> Stored rows
-=-=-
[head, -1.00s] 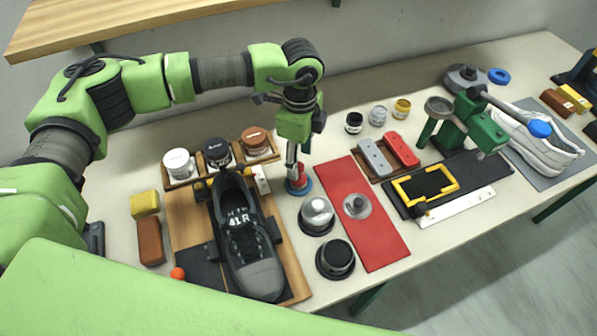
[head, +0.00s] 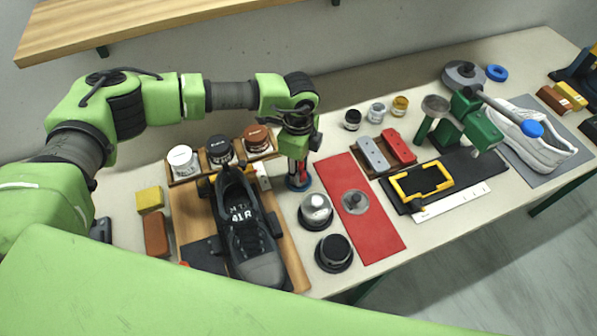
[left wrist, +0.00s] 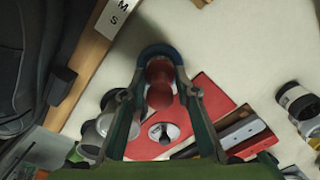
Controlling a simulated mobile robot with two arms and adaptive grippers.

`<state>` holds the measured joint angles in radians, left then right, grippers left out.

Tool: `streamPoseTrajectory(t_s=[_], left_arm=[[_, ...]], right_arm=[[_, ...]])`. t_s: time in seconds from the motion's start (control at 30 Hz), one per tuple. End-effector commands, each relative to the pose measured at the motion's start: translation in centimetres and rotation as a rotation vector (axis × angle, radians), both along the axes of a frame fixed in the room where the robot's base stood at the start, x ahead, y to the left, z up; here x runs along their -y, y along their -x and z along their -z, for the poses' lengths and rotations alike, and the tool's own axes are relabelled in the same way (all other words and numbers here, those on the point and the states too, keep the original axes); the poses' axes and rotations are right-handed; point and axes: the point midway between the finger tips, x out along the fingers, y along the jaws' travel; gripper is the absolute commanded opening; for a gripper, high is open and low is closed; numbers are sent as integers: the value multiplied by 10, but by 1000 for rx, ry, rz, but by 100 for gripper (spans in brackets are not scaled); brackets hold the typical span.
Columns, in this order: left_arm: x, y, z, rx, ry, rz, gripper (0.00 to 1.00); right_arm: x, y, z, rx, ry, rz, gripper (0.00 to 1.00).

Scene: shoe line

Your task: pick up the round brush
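The round brush, a small piece with a red knobbed handle and a round blue base (head: 298,183), stands on the table just right of the wooden shoe board. It also shows in the left wrist view, with its red handle (left wrist: 160,84) between the fingers. My left gripper (head: 297,168) points down over it, and its fingers (left wrist: 162,98) stand on either side of the handle. The gripper is open, with gaps visible beside the handle. The gripper partly hides the brush in the head view. My right gripper is not in view.
A silver-topped round piece (head: 315,211) and a black one (head: 334,252) stand close by, in front. A red mat (head: 375,233) lies to the right. A black shoe (head: 246,240) rests on the wooden board (head: 287,247) at the left, with several jars behind it.

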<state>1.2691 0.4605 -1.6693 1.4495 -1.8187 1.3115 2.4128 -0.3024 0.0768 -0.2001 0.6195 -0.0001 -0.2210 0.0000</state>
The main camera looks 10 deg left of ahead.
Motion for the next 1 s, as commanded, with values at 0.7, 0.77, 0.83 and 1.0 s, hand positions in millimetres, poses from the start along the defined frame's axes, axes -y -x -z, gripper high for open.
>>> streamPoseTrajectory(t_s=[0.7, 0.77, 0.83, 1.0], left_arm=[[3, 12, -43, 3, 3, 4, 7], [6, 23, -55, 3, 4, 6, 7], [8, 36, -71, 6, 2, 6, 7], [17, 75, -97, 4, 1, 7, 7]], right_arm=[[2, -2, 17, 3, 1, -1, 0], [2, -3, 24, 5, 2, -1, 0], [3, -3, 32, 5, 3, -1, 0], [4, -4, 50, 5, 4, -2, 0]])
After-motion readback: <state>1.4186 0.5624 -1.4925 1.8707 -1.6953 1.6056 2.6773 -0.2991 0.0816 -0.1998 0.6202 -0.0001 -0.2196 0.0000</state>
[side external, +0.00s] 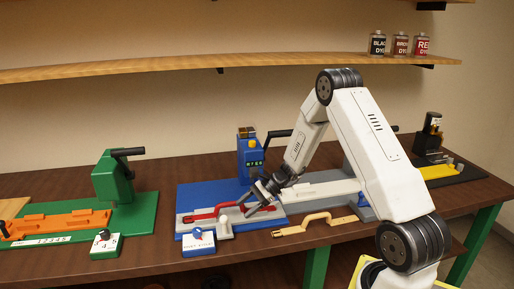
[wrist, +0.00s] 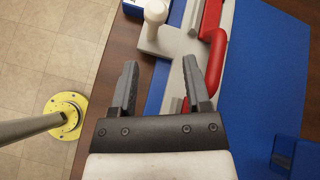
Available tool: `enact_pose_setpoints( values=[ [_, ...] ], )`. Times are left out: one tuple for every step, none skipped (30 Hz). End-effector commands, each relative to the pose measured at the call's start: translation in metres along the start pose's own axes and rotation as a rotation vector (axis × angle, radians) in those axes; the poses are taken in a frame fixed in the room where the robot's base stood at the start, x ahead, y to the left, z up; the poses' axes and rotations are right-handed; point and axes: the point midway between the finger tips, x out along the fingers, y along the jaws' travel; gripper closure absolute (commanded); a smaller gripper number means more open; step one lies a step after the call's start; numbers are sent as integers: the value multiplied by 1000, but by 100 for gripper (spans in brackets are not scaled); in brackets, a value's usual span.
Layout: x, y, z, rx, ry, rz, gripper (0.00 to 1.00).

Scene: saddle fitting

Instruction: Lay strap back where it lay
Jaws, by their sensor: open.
-=-=-
> What the task asks
Repeat exactly the lines from the first line of the records above through the line containing "grippers left out.", both included. Leave out the pictures.

> Output for this exercise
[head, -1.00s] 
[head, +0.00s] 
[left wrist, +0.00s] 
Controlling a simulated mobile robot with two arms and adaptive grippers.

`<state>` holds the measured joint angles in radians, left then right, grippers left out.

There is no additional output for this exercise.